DeNA楠本泰史外野手(27)が、阪神のルーキー森木を打ち砕く2点適時二塁打を放ち、引導を渡した。1点リードの3回2死満塁、2-1からの4球目。「一番速いボールに合わせて、打てる球を打ちにいこうと。迷わずに直球のタイミングで」と149キロの速球を右翼に鋭くはじき返した。

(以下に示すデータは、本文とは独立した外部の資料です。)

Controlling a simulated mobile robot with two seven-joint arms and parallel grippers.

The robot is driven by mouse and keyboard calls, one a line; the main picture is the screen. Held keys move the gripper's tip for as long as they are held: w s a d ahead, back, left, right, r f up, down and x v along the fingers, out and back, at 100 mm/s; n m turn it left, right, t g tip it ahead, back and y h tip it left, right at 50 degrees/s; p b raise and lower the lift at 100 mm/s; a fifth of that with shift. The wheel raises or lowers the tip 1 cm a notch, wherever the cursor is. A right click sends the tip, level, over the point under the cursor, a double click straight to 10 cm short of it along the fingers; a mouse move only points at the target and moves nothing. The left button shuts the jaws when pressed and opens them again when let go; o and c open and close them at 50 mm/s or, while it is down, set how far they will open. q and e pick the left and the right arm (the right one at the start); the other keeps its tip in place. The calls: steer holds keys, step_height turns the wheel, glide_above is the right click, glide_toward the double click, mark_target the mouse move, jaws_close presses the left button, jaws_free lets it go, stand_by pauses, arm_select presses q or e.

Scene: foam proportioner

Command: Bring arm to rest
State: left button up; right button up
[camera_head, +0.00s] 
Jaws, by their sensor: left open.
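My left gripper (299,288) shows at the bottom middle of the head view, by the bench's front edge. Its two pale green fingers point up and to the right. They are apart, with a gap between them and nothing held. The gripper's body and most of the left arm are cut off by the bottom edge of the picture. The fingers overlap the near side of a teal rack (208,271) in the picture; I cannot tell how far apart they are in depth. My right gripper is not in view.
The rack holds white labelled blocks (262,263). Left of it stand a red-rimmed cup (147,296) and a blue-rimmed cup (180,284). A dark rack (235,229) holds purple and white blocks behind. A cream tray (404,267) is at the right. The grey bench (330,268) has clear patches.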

打席へ向かう直前、メラメラと闘争心を燃えたぎらせた。2死二、三塁、阪神バッテリーは宮崎に対し、2ボールとした時点で申告敬遠を選択。次打者席からカウントが悪くなれば、自分との勝負を選ぶことは頭に置きながら「いざ、そうなって、絶対打ってやろうと。絶対はね返してやるという強い気持ち」で打席に立った。

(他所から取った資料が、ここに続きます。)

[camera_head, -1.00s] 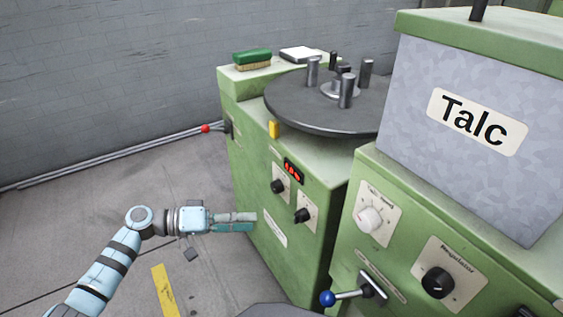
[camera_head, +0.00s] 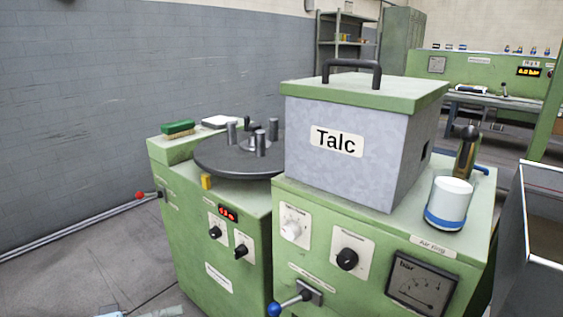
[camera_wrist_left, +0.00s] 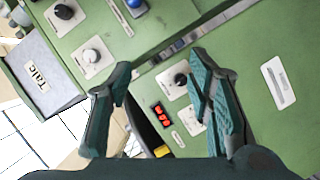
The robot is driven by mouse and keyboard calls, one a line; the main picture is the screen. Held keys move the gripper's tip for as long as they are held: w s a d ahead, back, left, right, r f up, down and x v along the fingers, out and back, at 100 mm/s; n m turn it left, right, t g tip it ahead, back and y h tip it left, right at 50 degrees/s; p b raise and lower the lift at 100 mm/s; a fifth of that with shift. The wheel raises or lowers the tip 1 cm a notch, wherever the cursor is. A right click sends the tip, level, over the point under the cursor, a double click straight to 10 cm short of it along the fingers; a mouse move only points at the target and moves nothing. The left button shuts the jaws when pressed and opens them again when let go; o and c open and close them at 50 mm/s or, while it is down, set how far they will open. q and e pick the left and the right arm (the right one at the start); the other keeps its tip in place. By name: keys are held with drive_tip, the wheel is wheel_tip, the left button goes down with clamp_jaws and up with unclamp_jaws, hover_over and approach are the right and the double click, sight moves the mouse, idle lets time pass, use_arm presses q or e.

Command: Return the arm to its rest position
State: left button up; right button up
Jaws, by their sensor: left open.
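My left gripper (camera_wrist_left: 161,68) is open and empty in the left wrist view, its two dark teal fingers spread apart. It hangs in front of the green machine panel with black knobs and a red display (camera_wrist_left: 162,113). In the head view only a bit of my left arm and gripper (camera_head: 160,312) shows at the bottom edge, left of the green turntable machine (camera_head: 190,255). The rest of that arm is cut off by the frame. My right gripper is in neither view.
A grey Talc box (camera_head: 350,165) with a green lid stands on the right machine. A blue-knobbed lever (camera_head: 274,309) sticks out from its front. A white and blue canister (camera_head: 449,200) is on top. Grey floor (camera_head: 70,285) is clear at lower left.

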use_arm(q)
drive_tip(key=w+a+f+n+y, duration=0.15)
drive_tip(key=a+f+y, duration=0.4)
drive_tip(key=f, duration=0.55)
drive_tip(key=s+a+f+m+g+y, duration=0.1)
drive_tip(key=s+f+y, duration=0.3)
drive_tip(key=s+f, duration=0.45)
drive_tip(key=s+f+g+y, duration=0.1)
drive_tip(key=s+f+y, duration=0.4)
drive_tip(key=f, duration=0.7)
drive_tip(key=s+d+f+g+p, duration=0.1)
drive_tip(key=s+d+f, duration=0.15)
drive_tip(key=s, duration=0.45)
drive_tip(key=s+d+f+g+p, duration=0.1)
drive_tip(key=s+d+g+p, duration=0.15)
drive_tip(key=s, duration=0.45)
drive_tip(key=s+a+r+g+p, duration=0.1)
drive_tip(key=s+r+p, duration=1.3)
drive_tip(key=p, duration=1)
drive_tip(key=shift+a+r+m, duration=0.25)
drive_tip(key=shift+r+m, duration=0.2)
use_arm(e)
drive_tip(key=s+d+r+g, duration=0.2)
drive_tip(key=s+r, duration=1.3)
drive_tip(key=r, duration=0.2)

楠本の背中に、この打席にかける思いの強さを感じたのは三浦監督だった。「もう背中を見て分かった。『よしっ!』って。気合が入っているのがわかった」。初球の落ちる球を豪快に空振り。2球連続でボールを見極め、打者有利のカウントで勝負を決めた。「見極めて、冷静になれたのがいい結果につながった」と指揮官をうならせた。

振り返れば、6月28日の阪神戦。スタメン出場しながら、序盤3回までに右翼の守備で2失策し、3回の2打席目に代打を送られた。「どこかにスキがなかったかと。スキを見せたら、取られるよってことを感じてほしかった」。三浦監督が采配で示したメッセージから74日。横浜スタジアム、阪神戦と同じシチュエーションで結果を残した。

チームは、リーグ優勝した98年以来となる横浜スタジアムでの阪神戦8連勝。3位阪神とのゲーム差を6に広げた。三浦監督は「上を見てやっていますし、当然、可能性があるからこそ、そこを目指して戦っています」。奇跡の逆転優勝へ、6・5ゲーム差で追う首位ヤクルトとの直接対決は残り6試合。11日からハマスタで絶対に負けられない2連戦に臨む。【久保賢吾】

▽DeNA牧(1回に先制の適時打) チャンスだったので、思い切って打ちにいきました。いい形になって良かったです。

▽DeNA桑原(ダメ押しの2点適時打を含む3安打2打点で勝利に貢献) もっと盛り上げられるように、たくさん塁に出られるように頑張ります。